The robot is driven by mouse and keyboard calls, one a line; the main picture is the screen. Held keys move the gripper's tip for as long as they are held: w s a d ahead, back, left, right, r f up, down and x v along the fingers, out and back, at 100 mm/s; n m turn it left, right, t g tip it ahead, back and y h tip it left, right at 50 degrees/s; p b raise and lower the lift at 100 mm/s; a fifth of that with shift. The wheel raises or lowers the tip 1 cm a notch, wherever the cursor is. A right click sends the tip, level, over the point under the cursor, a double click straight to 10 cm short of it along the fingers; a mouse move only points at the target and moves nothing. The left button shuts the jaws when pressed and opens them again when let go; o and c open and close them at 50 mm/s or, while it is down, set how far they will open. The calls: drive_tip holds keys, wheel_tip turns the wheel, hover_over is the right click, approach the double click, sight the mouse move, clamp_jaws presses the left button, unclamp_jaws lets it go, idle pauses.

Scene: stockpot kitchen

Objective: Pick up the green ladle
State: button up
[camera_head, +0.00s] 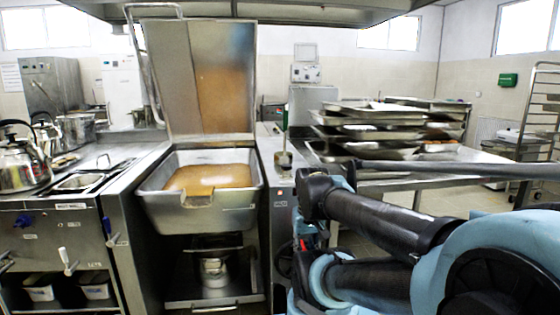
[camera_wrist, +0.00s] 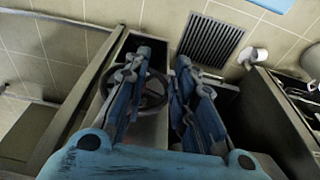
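A thin upright utensil with a greenish handle (camera_head: 285,119) stands on the narrow counter right of the big tilting pan in the head view. It looks like the green ladle, but it is too small there to be certain. Its lower end meets a small metal piece, and I cannot tell whether it stands in it. My gripper (camera_wrist: 166,60) shows in the wrist view with its two blue fingers apart and nothing between them. It points down toward the floor and the equipment's side. No ladle shows in the wrist view.
The open tilting pan (camera_head: 158,212) holds brown liquid. Stacked metal trays (camera_head: 375,150) lie on the table at right. A kettle (camera_head: 22,170) stands on the left stove. The wrist view shows a handwheel (camera_wrist: 153,101) behind the fingers and a floor grate (camera_wrist: 210,40).

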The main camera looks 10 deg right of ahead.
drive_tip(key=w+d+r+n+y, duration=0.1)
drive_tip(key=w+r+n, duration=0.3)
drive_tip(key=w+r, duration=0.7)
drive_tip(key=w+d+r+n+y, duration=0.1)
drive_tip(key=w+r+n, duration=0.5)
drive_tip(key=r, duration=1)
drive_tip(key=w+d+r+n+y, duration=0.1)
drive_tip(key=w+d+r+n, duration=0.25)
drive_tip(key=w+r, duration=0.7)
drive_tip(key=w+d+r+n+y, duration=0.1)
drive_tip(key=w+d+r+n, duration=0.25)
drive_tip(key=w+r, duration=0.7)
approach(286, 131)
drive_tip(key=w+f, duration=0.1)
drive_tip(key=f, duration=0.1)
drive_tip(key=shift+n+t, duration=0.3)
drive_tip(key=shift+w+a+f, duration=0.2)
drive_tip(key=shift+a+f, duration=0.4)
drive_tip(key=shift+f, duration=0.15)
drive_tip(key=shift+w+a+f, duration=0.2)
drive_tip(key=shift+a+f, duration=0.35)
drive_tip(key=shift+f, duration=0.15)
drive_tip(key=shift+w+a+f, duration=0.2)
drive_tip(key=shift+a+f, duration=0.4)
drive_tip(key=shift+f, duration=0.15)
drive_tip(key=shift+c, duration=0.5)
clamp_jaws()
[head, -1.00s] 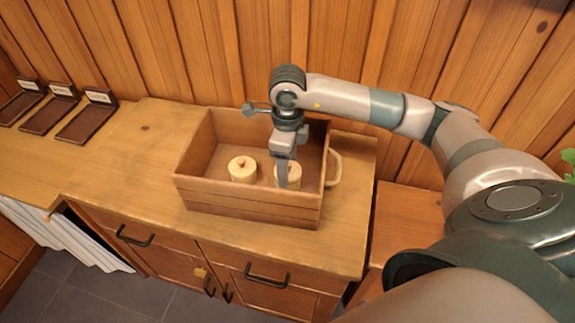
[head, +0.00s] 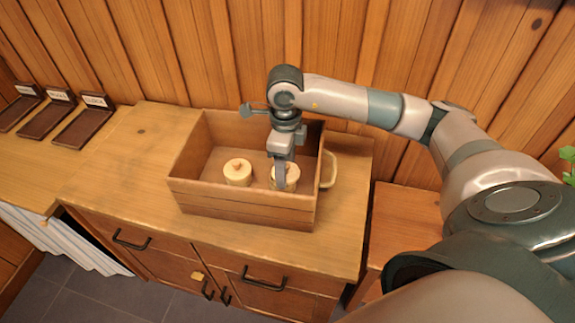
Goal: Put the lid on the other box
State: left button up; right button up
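A tan wooden crate (head: 240,206) stands on the cabinet top in the head view. Inside it are two small cream round boxes. The left box (head: 238,176) shows a flat top with a small brown knob or mark. The right box (head: 293,178) stands beside it, apart, and is partly hidden by my right gripper. My right gripper (head: 281,184) points down into the crate, with its fingers in front of or at the right box. The fingers are seen edge-on, so I cannot tell whether they hold anything. I cannot make out a separate lid. My left gripper is out of view.
The cabinet top (head: 120,170) is clear left of the crate. Several dark labelled trays (head: 84,127) lie further left. A plank wall (head: 200,60) stands close behind.

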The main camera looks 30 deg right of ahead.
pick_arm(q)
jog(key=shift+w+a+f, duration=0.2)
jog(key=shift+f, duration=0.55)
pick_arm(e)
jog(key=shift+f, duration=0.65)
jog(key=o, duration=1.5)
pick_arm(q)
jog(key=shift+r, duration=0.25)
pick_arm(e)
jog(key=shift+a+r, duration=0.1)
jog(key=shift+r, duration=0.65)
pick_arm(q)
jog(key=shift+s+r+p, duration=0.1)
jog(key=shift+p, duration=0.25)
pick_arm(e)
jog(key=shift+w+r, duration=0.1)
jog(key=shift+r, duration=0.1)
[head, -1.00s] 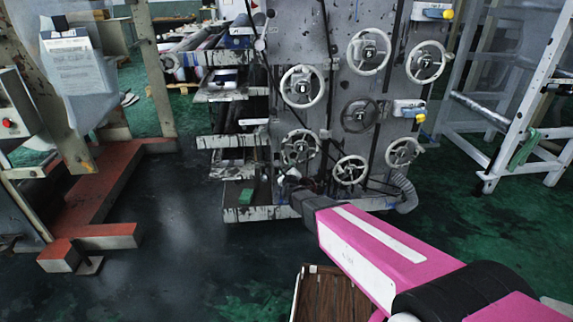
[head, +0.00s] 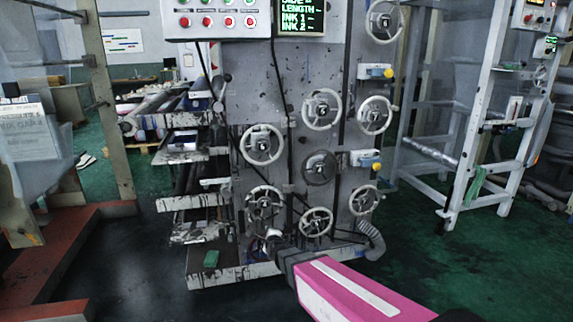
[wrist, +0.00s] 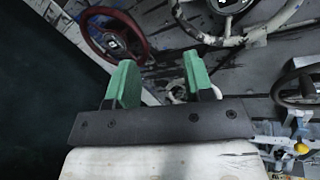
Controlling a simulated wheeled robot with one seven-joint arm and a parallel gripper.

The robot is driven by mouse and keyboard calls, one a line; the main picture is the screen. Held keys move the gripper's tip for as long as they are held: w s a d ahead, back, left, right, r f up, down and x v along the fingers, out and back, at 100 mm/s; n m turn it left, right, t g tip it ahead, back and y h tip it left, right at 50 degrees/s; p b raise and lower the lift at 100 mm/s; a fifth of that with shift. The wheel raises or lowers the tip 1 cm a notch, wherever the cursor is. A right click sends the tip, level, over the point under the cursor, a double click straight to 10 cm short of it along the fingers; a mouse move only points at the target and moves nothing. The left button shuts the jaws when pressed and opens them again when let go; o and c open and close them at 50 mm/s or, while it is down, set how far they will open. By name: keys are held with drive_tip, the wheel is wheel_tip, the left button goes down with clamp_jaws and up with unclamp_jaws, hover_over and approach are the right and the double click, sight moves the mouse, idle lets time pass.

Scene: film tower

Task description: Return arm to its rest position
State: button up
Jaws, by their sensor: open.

- [Problem]:
All lines in the data that contain the word "Scene" should be copied.

- [Reply to the exercise]:
Scene: stockpot kitchen
Scene: film tower

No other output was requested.